Written problem — Beneath this instruction is a block of data; output from it exactly the lines that run from the one containing "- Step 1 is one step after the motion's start" through the one containing "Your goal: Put", inclusive.
** begin Exercise input **
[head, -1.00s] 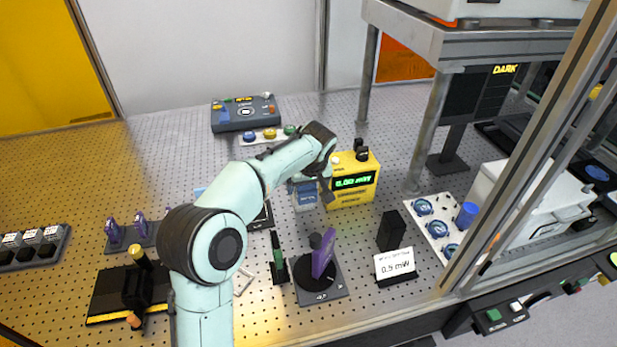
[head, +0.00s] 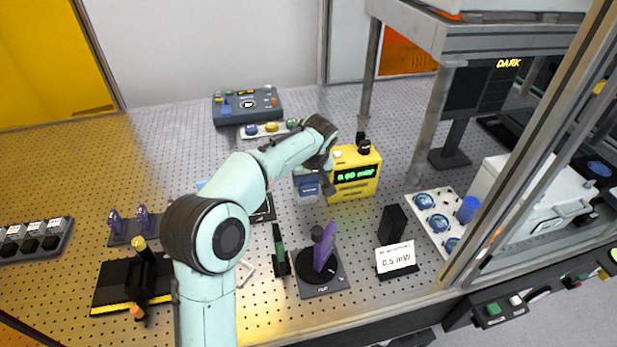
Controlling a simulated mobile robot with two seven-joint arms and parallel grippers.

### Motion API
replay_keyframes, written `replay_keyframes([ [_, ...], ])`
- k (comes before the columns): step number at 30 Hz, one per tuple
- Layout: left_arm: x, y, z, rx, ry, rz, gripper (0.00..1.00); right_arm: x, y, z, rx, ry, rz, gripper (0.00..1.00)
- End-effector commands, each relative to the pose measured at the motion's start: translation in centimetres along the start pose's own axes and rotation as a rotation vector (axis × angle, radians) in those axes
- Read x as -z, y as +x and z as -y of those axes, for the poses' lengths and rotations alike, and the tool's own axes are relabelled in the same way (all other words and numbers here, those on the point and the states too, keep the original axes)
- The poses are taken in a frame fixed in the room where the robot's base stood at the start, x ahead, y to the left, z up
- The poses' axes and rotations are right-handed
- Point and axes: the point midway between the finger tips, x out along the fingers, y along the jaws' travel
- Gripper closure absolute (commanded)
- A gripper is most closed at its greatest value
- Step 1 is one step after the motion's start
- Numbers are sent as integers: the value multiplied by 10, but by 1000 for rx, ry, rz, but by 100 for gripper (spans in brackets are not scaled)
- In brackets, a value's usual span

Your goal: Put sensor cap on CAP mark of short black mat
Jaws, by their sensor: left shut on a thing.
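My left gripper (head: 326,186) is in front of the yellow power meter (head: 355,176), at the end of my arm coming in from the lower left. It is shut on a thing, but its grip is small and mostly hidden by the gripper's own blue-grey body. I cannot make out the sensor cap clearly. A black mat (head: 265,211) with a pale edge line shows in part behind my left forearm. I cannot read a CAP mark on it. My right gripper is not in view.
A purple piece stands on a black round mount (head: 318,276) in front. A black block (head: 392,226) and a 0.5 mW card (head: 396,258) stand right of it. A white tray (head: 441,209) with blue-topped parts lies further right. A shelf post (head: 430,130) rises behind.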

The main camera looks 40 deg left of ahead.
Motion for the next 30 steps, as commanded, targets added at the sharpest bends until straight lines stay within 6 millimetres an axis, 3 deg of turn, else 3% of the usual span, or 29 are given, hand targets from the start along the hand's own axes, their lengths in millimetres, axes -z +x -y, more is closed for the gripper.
** end Exercise input **
** begin Exercise input **
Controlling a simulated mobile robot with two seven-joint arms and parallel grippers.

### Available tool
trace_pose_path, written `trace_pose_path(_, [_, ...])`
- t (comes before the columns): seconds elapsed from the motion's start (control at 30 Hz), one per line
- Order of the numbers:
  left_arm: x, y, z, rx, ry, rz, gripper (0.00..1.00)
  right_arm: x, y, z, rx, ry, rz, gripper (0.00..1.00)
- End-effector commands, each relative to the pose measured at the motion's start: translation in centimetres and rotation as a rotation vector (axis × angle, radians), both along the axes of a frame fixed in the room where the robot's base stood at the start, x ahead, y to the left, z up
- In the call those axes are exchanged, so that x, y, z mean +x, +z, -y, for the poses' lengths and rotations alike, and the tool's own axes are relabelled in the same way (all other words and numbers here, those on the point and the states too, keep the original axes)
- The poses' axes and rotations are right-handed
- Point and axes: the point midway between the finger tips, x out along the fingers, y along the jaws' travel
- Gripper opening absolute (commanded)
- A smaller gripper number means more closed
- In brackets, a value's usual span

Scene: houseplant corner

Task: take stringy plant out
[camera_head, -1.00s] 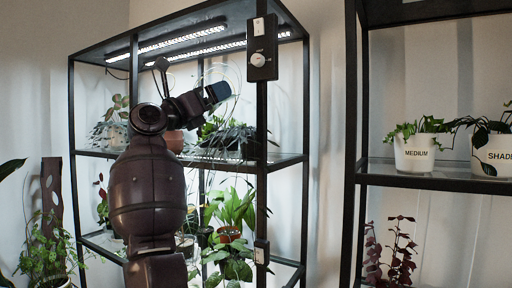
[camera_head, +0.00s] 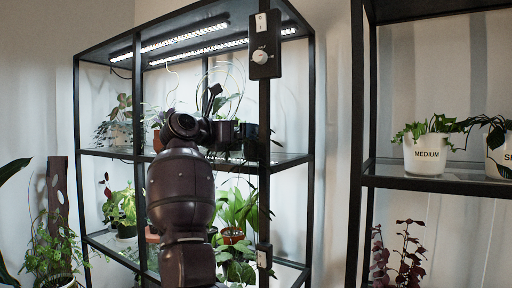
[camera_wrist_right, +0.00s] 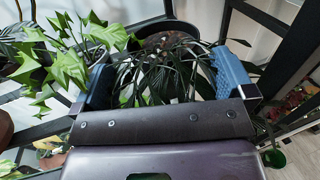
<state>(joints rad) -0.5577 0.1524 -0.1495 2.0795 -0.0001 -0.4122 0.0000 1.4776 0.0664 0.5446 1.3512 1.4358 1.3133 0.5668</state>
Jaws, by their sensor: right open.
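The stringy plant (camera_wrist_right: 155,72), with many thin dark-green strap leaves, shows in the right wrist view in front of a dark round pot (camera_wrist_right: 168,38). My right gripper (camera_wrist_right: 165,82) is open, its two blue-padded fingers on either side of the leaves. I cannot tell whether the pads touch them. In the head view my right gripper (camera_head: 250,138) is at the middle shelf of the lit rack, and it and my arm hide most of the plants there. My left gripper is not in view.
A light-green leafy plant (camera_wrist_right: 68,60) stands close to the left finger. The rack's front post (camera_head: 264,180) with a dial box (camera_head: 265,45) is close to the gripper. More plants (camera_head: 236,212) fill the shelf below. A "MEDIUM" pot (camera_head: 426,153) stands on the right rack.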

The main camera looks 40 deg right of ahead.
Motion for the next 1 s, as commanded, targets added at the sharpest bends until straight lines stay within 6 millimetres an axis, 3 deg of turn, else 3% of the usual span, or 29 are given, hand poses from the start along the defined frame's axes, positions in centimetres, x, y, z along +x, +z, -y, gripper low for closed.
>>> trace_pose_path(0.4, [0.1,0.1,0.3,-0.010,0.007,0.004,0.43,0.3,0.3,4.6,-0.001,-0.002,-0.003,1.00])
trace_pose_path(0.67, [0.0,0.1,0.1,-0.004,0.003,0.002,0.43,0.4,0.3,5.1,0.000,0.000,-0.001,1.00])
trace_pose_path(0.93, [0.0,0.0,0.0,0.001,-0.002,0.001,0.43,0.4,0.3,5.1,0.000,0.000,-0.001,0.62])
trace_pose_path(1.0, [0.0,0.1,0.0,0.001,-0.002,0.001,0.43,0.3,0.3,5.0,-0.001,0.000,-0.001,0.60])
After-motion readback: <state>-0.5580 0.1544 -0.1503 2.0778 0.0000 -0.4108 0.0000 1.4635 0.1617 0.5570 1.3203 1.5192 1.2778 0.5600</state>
** end Exercise input **
** begin Exercise input **
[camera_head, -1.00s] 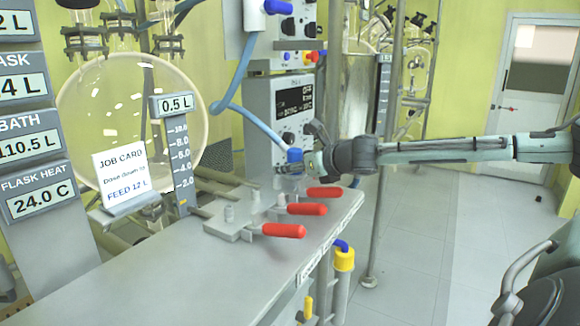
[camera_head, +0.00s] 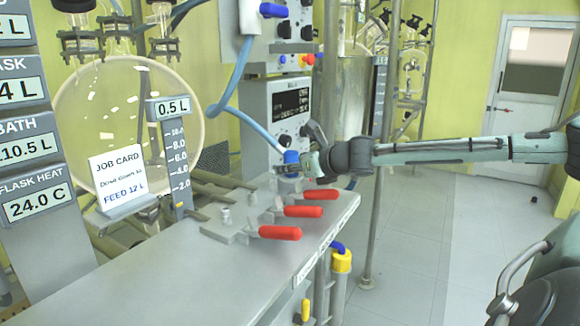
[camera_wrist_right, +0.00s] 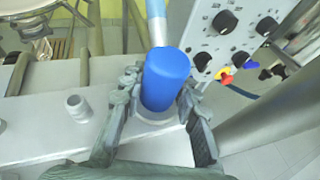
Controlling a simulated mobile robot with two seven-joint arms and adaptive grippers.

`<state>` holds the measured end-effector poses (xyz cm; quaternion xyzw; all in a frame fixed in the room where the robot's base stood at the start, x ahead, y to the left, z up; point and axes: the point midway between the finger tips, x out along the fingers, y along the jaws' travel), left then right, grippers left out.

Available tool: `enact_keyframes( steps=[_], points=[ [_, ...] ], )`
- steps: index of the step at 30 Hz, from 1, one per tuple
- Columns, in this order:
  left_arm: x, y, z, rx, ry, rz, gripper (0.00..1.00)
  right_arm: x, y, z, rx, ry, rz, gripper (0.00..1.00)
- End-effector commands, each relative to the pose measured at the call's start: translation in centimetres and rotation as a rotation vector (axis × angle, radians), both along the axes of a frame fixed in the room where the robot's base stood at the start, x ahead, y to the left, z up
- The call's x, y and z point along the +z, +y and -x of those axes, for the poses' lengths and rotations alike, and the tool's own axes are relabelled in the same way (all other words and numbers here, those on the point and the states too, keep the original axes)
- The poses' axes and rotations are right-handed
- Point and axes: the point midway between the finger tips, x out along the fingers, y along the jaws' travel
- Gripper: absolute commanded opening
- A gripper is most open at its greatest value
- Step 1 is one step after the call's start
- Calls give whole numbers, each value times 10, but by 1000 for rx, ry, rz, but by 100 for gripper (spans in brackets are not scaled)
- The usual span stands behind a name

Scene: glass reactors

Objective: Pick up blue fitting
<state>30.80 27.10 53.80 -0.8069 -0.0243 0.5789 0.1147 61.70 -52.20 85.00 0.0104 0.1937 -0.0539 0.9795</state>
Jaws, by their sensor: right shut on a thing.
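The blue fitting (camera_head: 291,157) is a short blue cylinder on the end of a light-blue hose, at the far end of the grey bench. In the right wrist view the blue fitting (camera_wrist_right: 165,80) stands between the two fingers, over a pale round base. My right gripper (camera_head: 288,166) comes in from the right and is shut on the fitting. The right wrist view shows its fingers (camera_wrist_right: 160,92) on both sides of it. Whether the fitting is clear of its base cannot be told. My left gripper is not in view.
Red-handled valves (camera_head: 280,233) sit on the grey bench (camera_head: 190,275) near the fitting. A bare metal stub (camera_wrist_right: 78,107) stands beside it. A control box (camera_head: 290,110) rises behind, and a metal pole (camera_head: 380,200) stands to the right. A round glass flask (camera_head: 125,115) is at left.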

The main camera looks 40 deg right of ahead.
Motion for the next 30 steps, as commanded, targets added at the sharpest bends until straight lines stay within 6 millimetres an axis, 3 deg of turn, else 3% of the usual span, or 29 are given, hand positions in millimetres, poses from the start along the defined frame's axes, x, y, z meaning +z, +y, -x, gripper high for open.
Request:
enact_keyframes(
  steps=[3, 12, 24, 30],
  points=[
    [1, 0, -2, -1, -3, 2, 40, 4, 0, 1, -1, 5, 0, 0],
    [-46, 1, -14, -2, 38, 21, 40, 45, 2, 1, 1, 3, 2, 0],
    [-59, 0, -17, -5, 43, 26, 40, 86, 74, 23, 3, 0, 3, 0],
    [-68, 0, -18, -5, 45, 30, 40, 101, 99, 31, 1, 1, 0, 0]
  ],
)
** end Exercise input **
Correct answer —
- Step 1 is one step after the motion's start
- Numbers are sent as integers: the value multiplied by 10, but by 1000 for rx, ry, rz, but by 100 for gripper (spans in brackets are not scaled)
- In brackets, a value's usual span

Your goal: Put sensor cap on CAP mark of short black mat

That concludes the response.